I'm sure it's not the only romance to find its start on a Tuscan Spring night.

So what's your story?



Mark

PS - Oh yeah, what wine was it, you ask? St. Michael-Eppan Pinot Grigio Alto Adige.



**Yes, I said McDonald's. That's right...from Indonesia to Portugal to Iceland to Patagonia, if you want to meet the locals, go to McDonald's.



3 Comments:

At 6:06 PM, May 15, 2006, Anonymous Anonymous said...

Hey, Mark! What incredible descriptions! The only time I can remember experiencing anything remotely as intense as your wine ephiphany is smoking a doobie in college and biting into a potato chip -- WOW! I was hooked! (On potato chips) But they never really tasted the same after that, and needless to say, passing the finals was more important than reincarnating the potato chip moment.

May we all have more epiphanies in our lives -- hopefully induced by stellar, sensational, and sensual wines (all recommended by you, of course).

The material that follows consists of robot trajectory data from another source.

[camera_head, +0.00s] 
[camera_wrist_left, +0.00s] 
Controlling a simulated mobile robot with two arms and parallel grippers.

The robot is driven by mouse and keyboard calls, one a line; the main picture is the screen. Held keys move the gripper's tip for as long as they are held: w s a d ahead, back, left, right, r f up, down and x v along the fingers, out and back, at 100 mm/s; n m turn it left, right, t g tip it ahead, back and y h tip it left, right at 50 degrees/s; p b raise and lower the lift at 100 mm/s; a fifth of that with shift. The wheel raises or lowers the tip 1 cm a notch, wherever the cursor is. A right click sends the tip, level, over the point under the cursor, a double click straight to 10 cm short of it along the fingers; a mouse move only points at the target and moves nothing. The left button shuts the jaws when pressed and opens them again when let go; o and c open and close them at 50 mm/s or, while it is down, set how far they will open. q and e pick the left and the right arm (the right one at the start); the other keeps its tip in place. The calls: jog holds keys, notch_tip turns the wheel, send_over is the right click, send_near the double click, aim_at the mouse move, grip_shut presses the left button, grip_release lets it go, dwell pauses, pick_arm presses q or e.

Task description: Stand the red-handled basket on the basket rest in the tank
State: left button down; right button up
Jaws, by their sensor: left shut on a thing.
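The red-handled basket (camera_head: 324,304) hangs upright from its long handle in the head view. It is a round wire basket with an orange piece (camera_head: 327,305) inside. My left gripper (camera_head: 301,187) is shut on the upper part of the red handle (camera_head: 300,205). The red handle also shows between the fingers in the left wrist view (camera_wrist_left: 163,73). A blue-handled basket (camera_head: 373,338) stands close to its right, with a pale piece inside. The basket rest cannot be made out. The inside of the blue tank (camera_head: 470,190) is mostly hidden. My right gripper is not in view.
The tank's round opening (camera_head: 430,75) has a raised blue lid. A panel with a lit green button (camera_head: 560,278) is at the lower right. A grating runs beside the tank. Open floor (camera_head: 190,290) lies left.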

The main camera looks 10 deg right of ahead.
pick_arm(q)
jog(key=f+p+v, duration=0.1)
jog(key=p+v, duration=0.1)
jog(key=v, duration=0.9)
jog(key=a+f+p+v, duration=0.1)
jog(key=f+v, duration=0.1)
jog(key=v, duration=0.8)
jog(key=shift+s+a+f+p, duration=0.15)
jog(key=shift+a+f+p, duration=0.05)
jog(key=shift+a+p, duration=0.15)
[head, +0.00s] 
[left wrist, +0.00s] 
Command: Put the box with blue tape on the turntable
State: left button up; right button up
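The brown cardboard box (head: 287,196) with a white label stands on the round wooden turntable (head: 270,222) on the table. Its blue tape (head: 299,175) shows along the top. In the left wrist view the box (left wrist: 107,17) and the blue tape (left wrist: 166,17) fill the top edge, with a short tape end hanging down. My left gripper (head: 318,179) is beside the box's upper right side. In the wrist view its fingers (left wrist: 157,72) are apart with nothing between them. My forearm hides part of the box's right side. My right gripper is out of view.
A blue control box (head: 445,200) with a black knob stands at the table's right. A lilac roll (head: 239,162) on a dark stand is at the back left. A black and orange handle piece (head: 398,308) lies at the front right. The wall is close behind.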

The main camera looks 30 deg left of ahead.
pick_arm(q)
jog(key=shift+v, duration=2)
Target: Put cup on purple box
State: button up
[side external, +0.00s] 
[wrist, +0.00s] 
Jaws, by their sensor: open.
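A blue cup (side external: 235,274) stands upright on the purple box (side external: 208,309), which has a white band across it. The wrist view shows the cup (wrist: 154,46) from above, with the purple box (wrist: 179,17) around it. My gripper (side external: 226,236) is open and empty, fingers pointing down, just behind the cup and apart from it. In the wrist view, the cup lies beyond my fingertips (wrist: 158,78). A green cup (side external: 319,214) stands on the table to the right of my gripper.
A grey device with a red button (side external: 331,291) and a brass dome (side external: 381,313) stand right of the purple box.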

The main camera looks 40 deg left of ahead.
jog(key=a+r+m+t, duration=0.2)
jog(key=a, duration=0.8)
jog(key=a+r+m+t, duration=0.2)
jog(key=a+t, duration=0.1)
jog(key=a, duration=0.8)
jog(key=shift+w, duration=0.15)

Thanks for sharing your very personal moment and trip notes -- Ciao, Baby!

 
At 11:47 AM, May 16, 2006, Anonymous B said...

Now THAT is some fine description, bubby---I tasted it too! And relished it almost as much as you must have.

Good work, mister. You may just have made a Pinot Grigio fan of me... But mostly you reminded us all of how to really pay attention to the subtle swirl of the senses that can come in a thin-stem glass.

Thanks.

 
At 8:13 PM, May 25, 2006, Anonymous Lauren said...

That was some awesomely descriptive food (excuse me, WINE) journalism. I love that your love of taste shines through your writing. I would kill for such a perceptive palette. Keep it up.